BACA JUGA:Keren! ZEROBASEONE Suguhkan MV Good so Bad Layaknya Film Pendek di Album Baru Cinema Paradise

Harsya Wahono, direktur artistik label Divisi 62, serta Fandy Susanto, desainer grafis dari Tendency Zine, turut terlibat dalam pembuatan album itu. Baik dalam proses mixing, mastering, maupun desain cover.

Album itu dibangun dengan teknik desain suara yang berliku-liku. Menggunakan sampling audio dari budaya populer serta rekaman lapangan dari berbagai mal ikonik di Jakarta.

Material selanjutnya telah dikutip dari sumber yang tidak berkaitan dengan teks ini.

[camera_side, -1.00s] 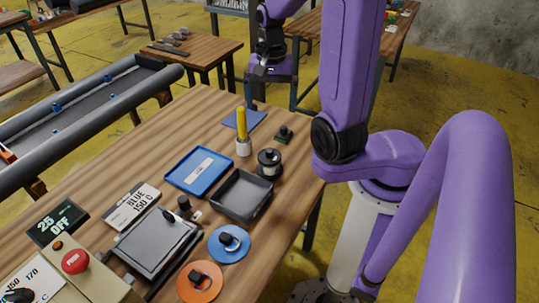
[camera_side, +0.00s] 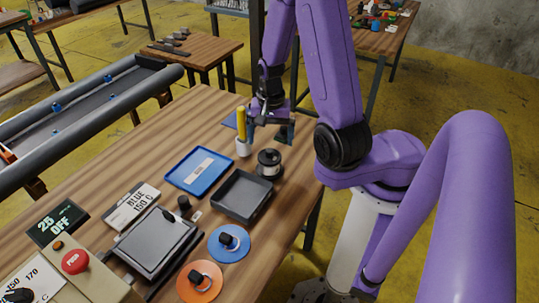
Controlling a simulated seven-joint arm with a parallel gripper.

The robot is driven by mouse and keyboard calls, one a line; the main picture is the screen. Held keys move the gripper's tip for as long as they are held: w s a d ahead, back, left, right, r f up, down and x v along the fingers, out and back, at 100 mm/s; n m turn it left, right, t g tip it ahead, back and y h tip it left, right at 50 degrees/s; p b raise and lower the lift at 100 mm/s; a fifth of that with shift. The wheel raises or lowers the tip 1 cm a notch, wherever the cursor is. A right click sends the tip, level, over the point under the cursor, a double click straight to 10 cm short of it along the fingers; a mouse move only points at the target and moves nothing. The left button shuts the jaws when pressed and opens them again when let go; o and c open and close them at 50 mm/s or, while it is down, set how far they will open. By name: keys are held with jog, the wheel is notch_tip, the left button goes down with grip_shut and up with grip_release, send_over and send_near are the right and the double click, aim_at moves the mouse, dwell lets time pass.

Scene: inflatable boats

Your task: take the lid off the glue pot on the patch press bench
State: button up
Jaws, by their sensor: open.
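The glue pot (camera_side: 269,172) looks like a small dark jar with a pale band and stands near the bench's right edge. Its dark lid (camera_side: 268,157), with a knob on top, sits on it. My gripper (camera_side: 268,132) is open and empty, pointing down. In the picture it is just above and behind the pot, apart from the lid. Its exact height over the bench is hard to tell.
A yellow-handled tool in a white holder (camera_side: 243,147) stands close left of my gripper. A blue tray (camera_side: 200,171), a grey tray (camera_side: 241,195), a press plate (camera_side: 157,242), and blue (camera_side: 229,243) and orange (camera_side: 200,281) discs lie nearer. The bench's left middle is clear.

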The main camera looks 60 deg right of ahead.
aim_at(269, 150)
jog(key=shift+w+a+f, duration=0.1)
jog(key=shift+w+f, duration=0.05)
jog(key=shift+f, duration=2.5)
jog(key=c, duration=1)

Vernakular suara yang dipilih meniru karakter replikatif dari mal itu sendiri. Menciptakan pengalaman imersif seolah kita memasuki dunia simulasi. Lirik-lirik yang disusun juga mencerminkan tempat-tempat hiperrealitas, tempat impian dan keinginan dijual dalam bentuk yang sempurna.

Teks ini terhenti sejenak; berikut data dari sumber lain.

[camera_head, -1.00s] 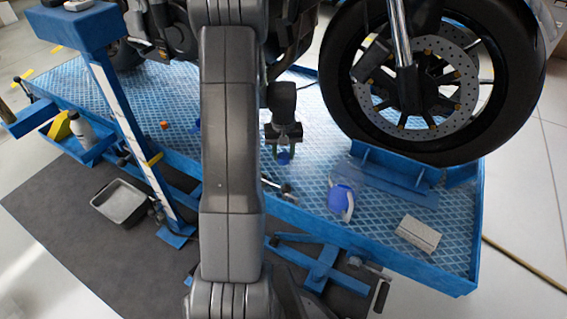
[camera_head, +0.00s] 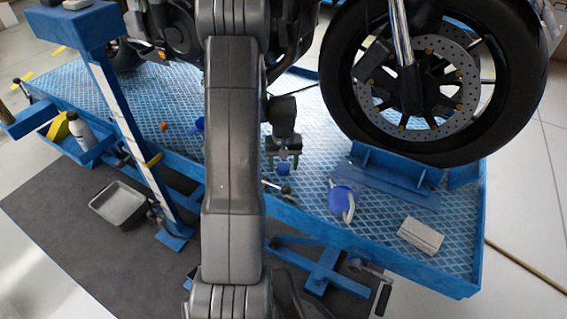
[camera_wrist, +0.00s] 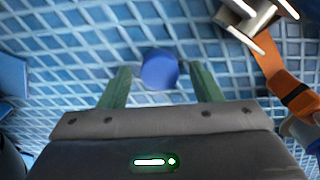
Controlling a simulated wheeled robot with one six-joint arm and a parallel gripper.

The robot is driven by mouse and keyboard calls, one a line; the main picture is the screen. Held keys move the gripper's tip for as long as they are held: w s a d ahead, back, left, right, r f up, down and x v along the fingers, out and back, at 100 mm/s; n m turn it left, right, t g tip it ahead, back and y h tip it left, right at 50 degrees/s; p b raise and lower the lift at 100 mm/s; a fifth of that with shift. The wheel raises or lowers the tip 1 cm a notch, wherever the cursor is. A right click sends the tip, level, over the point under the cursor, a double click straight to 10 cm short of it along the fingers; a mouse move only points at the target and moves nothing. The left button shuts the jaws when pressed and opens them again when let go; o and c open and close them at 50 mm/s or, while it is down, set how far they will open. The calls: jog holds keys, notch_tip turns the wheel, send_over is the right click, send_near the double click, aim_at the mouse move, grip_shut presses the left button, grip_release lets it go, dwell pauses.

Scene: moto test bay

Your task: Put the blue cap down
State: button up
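The blue cap (camera_head: 283,169) is a small round piece on the blue mesh-patterned platform (camera_head: 315,185). It also shows in the wrist view (camera_wrist: 160,69), between and just beyond the fingertips. My gripper (camera_head: 283,161) is above the cap, pointing down, with its two green fingers spread. The cap appears to rest on the platform.
An orange strap (camera_wrist: 278,68) shows at right in the wrist view.

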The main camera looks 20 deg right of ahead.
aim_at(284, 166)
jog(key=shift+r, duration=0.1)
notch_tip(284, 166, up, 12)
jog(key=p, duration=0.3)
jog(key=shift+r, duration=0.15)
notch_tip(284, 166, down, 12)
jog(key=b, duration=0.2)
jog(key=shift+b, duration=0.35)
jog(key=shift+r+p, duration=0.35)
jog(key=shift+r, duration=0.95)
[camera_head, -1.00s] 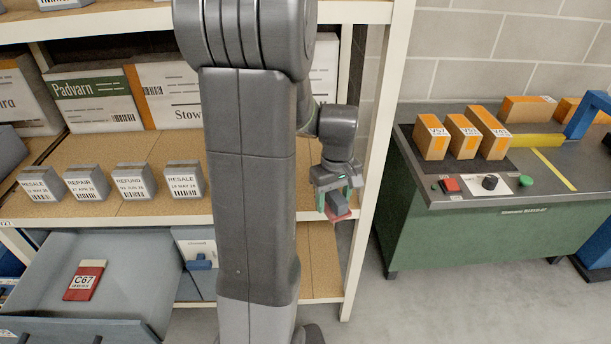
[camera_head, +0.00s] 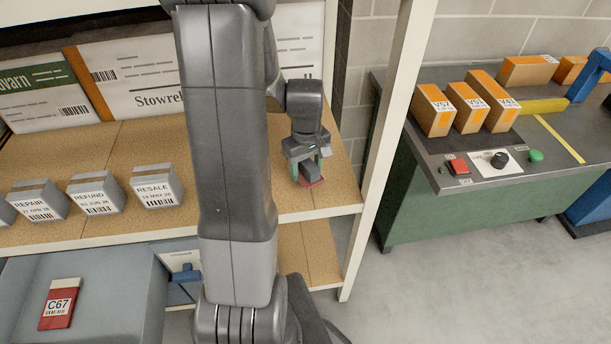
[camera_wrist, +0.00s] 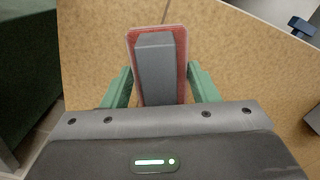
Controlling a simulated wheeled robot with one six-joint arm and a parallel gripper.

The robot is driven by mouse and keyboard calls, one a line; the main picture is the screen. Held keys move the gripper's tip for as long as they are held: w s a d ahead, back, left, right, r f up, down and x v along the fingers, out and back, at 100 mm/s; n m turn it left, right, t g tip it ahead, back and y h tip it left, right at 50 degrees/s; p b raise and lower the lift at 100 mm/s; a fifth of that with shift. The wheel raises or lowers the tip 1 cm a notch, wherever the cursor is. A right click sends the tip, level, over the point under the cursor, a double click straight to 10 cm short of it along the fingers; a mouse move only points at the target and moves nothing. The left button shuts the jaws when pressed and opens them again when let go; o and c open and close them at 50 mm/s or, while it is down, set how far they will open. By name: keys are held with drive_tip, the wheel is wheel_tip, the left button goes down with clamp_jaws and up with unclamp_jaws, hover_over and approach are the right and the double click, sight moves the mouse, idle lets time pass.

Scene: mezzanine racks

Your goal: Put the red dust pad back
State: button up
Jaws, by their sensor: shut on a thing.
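The red dust pad (camera_head: 312,183) is a flat red plate with a grey block handle. My gripper (camera_head: 306,170) is shut on its handle, over the right end of the brown middle shelf (camera_head: 330,195). In the wrist view the pad (camera_wrist: 184,62) points away from me, with the green fingers of my gripper (camera_wrist: 161,82) on both sides of the grey handle. Brown board lies below it. I cannot tell whether the pad touches the board.
Grey labelled boxes (camera_head: 95,192) stand along the shelf front to the left. A white upright (camera_head: 395,140) bounds the shelf at right. A grey bin (camera_head: 120,275) below holds a red C67 item (camera_head: 60,304). A green bench (camera_head: 440,205) carries orange boxes.

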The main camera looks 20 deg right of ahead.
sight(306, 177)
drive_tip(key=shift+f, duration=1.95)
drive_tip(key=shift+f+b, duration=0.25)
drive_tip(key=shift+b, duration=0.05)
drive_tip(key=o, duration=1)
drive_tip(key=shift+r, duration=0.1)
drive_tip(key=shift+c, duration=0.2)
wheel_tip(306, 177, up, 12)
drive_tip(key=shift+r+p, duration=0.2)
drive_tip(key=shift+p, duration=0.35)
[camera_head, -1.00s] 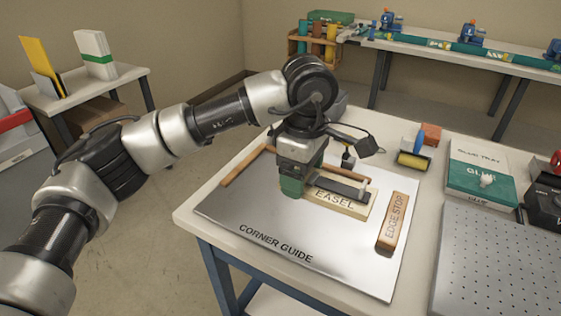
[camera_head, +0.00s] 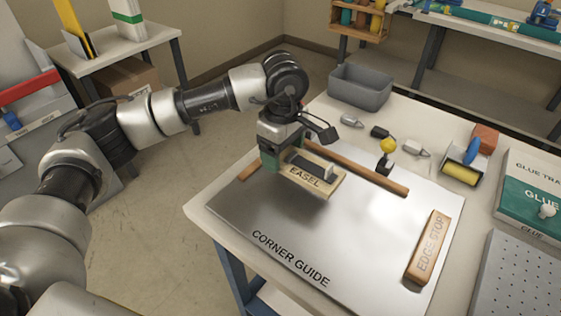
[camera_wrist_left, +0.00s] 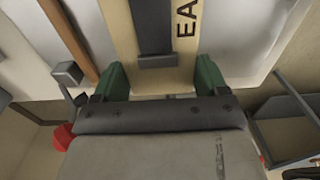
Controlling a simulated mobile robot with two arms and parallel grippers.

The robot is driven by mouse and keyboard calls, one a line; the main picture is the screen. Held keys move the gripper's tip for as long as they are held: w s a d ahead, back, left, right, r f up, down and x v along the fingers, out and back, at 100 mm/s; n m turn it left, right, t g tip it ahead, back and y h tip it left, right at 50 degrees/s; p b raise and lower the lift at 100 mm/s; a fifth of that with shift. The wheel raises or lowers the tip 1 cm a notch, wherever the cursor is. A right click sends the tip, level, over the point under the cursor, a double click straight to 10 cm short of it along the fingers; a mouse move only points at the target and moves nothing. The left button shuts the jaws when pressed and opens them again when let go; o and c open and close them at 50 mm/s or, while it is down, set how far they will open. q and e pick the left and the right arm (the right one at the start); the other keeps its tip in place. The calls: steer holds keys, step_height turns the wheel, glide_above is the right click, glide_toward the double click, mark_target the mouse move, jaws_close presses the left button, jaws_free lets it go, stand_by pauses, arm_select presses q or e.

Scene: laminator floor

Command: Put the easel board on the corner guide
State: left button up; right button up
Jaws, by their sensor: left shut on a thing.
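The easel board (camera_head: 322,187) is a pale wooden block lettered EASEL with a dark bar on it. My left gripper (camera_head: 274,160) is shut on its left end, and the board appears raised above the metal plate. In the left wrist view the board (camera_wrist_left: 193,68) lies between the two green fingers of the gripper (camera_wrist_left: 162,80). The corner guide (camera_head: 300,235) is a shiny metal plate lettered CORNER GUIDE on the table, with wooden rails along its back edge (camera_head: 360,168). The wooden edge stop (camera_head: 427,248) lies at its right side. My right gripper is out of view.
Behind the plate are a grey bin (camera_head: 360,88), a yellow-knobbed tool (camera_head: 388,146) and a yellow roller (camera_head: 461,174). A green-and-white glue tray box (camera_head: 535,195) and a perforated grey plate (camera_head: 515,275) stand at the right. The front middle of the metal plate is clear.

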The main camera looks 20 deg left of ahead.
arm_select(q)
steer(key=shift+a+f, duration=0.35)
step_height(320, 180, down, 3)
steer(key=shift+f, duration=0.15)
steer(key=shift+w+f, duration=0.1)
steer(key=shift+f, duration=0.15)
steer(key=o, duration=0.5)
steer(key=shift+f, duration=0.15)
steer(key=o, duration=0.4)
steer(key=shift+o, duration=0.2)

BACA JUGA:Emily Armstrong, Vokalis Baru Linkin Park Tuai Kontroversi, Diduga Terlibat Gereja Scientology

Aryo menyatakan, "Tata ruang mal yang sering kali tidak logis, ditambah dengan kerumitan politik dan isu lingkungan, menjadikan mal sebagai pengganti taman umum—sebuah ruang sosial yang menopang kebersamaan."

Senada dengan Aryo, Harsya menambahkan bahwa konsep non-place dari antropolog Marc Augé yang mengkategorikan mal sebagai ruang transien tanpa jiwa, juga perlu ditinjau kembali dalam konteks Jakarta.

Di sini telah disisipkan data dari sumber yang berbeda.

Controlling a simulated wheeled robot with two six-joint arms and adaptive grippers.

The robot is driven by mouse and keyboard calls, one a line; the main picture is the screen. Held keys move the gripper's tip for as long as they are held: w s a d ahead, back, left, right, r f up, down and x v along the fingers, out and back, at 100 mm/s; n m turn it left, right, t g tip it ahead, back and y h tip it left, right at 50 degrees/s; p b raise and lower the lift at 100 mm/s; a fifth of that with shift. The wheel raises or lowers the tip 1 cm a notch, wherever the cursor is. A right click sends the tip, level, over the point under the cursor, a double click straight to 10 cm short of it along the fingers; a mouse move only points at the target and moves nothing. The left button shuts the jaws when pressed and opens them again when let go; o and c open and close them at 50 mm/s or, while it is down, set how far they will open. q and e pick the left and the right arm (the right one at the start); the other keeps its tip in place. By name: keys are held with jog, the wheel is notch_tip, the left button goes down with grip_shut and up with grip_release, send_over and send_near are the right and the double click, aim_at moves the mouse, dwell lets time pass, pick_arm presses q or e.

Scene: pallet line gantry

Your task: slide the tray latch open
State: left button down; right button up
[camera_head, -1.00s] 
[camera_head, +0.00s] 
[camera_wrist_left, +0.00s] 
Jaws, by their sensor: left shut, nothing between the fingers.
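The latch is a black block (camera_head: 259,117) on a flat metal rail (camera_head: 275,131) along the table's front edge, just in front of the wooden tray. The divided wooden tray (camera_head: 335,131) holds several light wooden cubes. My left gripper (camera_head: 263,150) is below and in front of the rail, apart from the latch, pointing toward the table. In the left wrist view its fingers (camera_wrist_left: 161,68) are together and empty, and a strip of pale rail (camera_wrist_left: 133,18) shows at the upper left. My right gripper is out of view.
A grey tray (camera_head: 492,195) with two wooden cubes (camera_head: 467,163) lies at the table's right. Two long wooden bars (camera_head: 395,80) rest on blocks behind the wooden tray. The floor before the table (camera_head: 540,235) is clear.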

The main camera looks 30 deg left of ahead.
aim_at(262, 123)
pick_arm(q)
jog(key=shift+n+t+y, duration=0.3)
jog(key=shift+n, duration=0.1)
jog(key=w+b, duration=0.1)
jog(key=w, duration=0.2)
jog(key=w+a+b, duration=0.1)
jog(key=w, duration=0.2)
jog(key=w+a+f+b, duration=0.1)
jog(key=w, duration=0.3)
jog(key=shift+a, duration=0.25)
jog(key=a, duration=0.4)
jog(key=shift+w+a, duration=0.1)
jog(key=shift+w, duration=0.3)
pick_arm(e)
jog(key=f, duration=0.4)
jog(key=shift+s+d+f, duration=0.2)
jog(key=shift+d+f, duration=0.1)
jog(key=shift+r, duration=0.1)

Nol ke Mall mengajak kita terlibat dalam fenomena itu. Bukan hanya melalui ruang fisik tetapi lewat pengalaman sonik yang mendalam. Mal menjadi semacam realitas alternatif yang gemerlap, lebih memuaskan dan sempurna daripada dunia luar. Tempat kita bisa bernaung hingga malam tiba. (Guruh Dimas Nugraha)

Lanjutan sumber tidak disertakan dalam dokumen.